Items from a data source

_ _ _ _ _

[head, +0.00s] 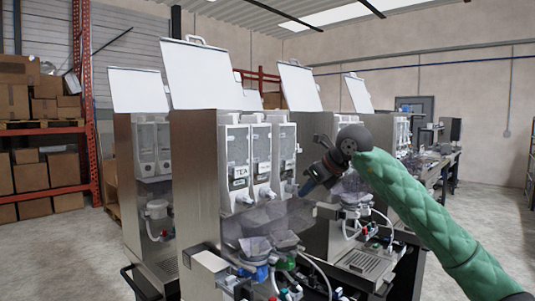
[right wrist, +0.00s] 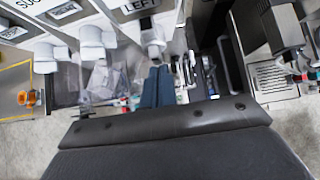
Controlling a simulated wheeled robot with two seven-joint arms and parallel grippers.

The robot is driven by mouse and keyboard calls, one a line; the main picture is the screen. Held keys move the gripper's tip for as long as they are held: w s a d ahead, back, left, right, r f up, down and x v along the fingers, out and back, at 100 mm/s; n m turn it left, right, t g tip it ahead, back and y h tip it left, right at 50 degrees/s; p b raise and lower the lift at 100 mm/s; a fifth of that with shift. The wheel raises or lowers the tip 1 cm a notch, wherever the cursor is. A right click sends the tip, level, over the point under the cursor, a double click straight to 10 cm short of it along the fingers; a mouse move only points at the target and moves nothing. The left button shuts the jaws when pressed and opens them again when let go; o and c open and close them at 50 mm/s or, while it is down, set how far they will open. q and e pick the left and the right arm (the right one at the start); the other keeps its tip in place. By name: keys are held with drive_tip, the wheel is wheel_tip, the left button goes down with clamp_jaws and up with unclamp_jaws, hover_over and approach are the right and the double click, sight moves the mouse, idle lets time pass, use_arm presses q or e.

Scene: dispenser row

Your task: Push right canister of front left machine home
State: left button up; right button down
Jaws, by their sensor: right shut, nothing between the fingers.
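The nearest machine (head: 195,190) is a tall steel dispenser with its lid raised. It holds three pale canisters side by side: left (head: 237,160), middle (head: 262,155) and right (head: 286,148). I cannot tell how far the right canister sits in. My right gripper (head: 304,188) is shut and empty, just beside the lower end of the right canister. In the right wrist view its blue-grey fingers (right wrist: 157,88) are together, close to the white spout (right wrist: 152,42) under a canister labelled "LEFT" (right wrist: 140,6). Whether they touch is unclear. My left gripper is not in view.
Clear bags and dark funnels (head: 268,240) with hoses and coloured fittings sit below the canisters. Another machine (head: 320,235) stands behind to the right, and one (head: 140,200) to the left. A red rack with boxes (head: 40,150) stands far left.

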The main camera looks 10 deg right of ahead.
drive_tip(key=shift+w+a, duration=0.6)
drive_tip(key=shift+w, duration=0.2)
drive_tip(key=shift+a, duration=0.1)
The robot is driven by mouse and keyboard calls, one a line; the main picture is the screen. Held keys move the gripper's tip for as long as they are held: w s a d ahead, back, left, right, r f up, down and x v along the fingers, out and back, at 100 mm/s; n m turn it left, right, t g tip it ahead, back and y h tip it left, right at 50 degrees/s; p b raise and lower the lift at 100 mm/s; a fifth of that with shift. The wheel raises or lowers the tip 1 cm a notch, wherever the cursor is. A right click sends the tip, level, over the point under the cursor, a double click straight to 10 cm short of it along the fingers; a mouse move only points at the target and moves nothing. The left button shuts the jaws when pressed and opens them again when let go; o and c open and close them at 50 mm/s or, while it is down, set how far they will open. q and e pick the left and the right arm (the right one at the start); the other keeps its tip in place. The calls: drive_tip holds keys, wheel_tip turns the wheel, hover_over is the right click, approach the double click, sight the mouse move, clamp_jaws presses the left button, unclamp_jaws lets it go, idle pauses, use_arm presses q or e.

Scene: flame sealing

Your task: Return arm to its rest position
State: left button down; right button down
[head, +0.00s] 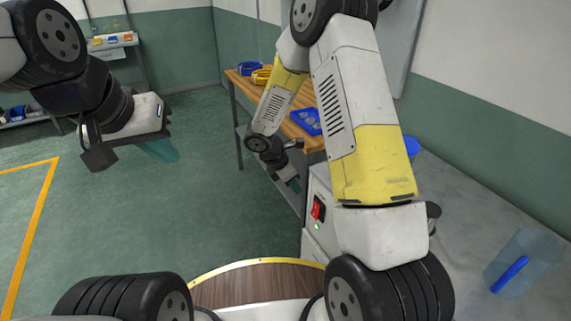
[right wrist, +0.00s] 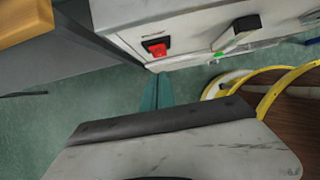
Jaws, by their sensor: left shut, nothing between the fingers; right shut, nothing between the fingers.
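My left gripper (head: 163,150) hangs at the upper left in the head view, over open floor. Its teal fingers are closed with nothing between them. My right arm reaches from the right of the head view down past the wooden bench. My right gripper (head: 292,184) is low beside the bench and left of the white machine. Its teal fingers (right wrist: 157,92) are together and empty in the right wrist view, just below the machine's lower edge in the picture. The white machine (right wrist: 190,25) has a red switch (head: 317,208) and a lit green lamp (head: 317,226).
The wooden bench (head: 240,82) carries a blue tray (head: 306,121) and blue and yellow bins (head: 261,76). A clear container (head: 528,262) with a blue stick (head: 510,274) stands on the grey surface (head: 470,200) at right. Green floor is free at left.

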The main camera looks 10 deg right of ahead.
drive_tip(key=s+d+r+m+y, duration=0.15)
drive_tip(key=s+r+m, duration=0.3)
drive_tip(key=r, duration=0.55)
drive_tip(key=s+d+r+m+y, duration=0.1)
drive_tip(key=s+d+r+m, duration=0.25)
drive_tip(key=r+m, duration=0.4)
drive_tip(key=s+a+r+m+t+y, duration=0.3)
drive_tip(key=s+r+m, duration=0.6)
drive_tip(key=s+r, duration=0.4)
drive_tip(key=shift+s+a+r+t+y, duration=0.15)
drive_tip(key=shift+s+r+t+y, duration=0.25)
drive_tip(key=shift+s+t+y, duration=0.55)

_ _ _ _ _

Pick out the lines that have the word "Your". Copy them all.

▶ Response to the exercise:
Your task: Push right canister of front left machine home
Your task: Return arm to its rest position

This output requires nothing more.